Um pacto pela cidadania

ODED GRAJEW

No momento em que o pacto social volta à agenda do país, recordo-me da viagem que organizei para Israel, em 1997, pelo PNBE, Pensamento Nacional das Bases Empresariais.
Reunimos, de forma absolutamente inimaginável para a época, dez empresários, o presidente e o secretário-geral da CUT, Jair Meneguelli e Gilmar Carneiro, e Luiz Antônio de Medeiros, presidente de uma central sindical rival. Fomos para conhecer o pacto social israelense que acabou com a inflação de 30% ao mês. Lembro-me do papel fundamental do Lula, que, apostando desde aquela época na construção de um pacto social, empenhou-se comigo para quebrar resistências e preconceitos.
Se olharmos a relação dos países com melhores indicadores sociais, econômicos e de desenvolvimento humano, percebemos que todos têm em comum uma longa tradição democrática. A democracia desses países mais desenvolvidos passou do estágio de representativa, em que os cidadãos apenas votam e transferem aos eleitos a total responsabilidade pelos destinos da comunidade, para a democracia participativa, na qual os eleitos e os cidadãos compartilham dessa responsabilidade.
Portanto, quando falamos de pacto social, falamos de um processo permanente que envolve toda a sociedade numa série de negociações e acordos sobre diversos assuntos que interessam à comunidade. É uma cultura política que acredita na participação da sociedade e na negociação como formas de lidar com os conflitos, construir a paz social, consolidar a democracia e produzir melhores resultados a curto e longo prazos.
Não é, como alguns pensam, uma forma de eliminar ou mascarar os conflitos, mas um meio de lidar com os conflitos diferente da forma autoritária que pressupõe o confronto, a imposição e a violência como instrumentos de relação. Não é por acaso que nunca houve guerra entre dois países democráticos.
Para institucionalizar a participação da sociedade é fundamental criar instâncias que articulem a relação entre os diversos atores sociais. Os conselhos de desenvolvimento econômico e social constituídos em vários países -e o proposto pelo presidente eleito- desempenham um papel importante, embora não único, na formação de consensos e na articulação de acordos. Esses conselhos são consultivos, emitem pareceres sobre propostas do Executivo e do Legislativo.
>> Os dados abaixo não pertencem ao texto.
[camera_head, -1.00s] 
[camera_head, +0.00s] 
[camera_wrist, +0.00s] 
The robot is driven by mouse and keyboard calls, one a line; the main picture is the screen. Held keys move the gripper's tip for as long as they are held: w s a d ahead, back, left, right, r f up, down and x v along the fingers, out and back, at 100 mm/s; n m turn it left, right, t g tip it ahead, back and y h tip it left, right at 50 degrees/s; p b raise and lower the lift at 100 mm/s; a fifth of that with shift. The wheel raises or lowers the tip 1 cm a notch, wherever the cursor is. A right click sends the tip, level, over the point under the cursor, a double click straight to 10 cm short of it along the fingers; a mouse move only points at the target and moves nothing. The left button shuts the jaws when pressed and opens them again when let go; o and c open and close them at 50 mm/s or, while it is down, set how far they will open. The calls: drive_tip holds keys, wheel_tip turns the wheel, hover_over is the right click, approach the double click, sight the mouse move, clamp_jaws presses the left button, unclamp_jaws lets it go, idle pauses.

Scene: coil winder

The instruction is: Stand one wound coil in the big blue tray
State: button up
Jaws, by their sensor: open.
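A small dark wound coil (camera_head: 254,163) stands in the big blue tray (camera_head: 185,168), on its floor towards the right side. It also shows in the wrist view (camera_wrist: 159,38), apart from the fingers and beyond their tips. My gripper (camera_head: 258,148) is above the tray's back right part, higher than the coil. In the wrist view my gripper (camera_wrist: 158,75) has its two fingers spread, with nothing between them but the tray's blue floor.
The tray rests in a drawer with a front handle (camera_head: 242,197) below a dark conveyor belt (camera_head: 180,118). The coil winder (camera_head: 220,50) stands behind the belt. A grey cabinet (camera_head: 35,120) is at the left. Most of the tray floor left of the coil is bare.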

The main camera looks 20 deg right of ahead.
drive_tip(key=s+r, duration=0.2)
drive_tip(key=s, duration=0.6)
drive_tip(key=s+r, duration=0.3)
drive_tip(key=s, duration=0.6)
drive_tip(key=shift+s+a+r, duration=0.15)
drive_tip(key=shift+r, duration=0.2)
Precisamos elevar nossa auto-estima, perceber que temos uma oportunidade histórica de dar uma guinada no nosso destino


Tais pareceres têm um peso político muito grande, pela representatividade dos membros dos conselhos: são lideranças empresariais, dos trabalhadores, dos movimentos e organizações da sociedade e personalidades públicas de notória credibilidade. Os conselhos têm a participação dos membros do governo e do presidente ou primeiro-ministro do país, não substituem o Congresso e outros conselhos existentes, mas contribuem para que os interesses públicos sejam prioritariamente atendidos.
A política é a arte de fazer escolhas e elencar prioridades. A primeira negociação deve levar a um pacto que estabeleça os valores que devem balizar as políticas governamentais e o engajamento da sociedade. A partir dessa definição, várias negociações podem ser estabelecidas para se chegar a algumas propostas. Alguns exemplos da agenda: as reformas fiscal e tributária, a reforma da Previdência, as reformas política e agrária e uma nova legislação ambiental.
Um pacto social poderia influir na elaboração dos orçamentos públicos. Por exemplo, se a educação for priorizada (e certamente deveria ser), poderemos, como muitos países fizeram, dimensionar os recursos necessários para garantir a todos os brasileiros uma educação de qualidade e pressionar para que esses recursos sejam intocáveis. Outros desdobramentos do pacto social seriam campanhas que engajariam a sociedade em ações coerentes com os grandes objetivos nacionais. Alguns exemplos: o investimento das empresas na juventude, contratando jovens de baixa renda, garantindo-lhes trabalho, salário, profissionalização e educação; uma campanha priorizando o consumo de produtos e serviços elaborados no Brasil.
Aqueles que não conhecem em profundidade os processos participativos dos países mais adiantados, ou que ainda não se descontaminaram da herança do regime autoritário, colocam em dúvida a viabilidade do pacto social, confundido-o com um caótico processo assembleísta ou com um mero pedaço de papel recheado de boas intenções.
A democracia participativa promoveu em muitos países profundas mudanças, que tiveram um impacto muito positivo. Precisamos elevar nossa auto-estima, perceber que temos uma oportunidade histórica de dar uma guinada no nosso destino e que somos competentes e capazes de integrar o grupo de países campeões do desenvolvimento sustentável e da justiça social.


Oded Grajew, 58, é diretor-presidente do Instituto Ethos de Empresas e Responsabilidade Social, Conselheiro da Fundação Abrinq pelos Direitos da Criança e do Adolescente e idealizador do Fórum Social Mundial.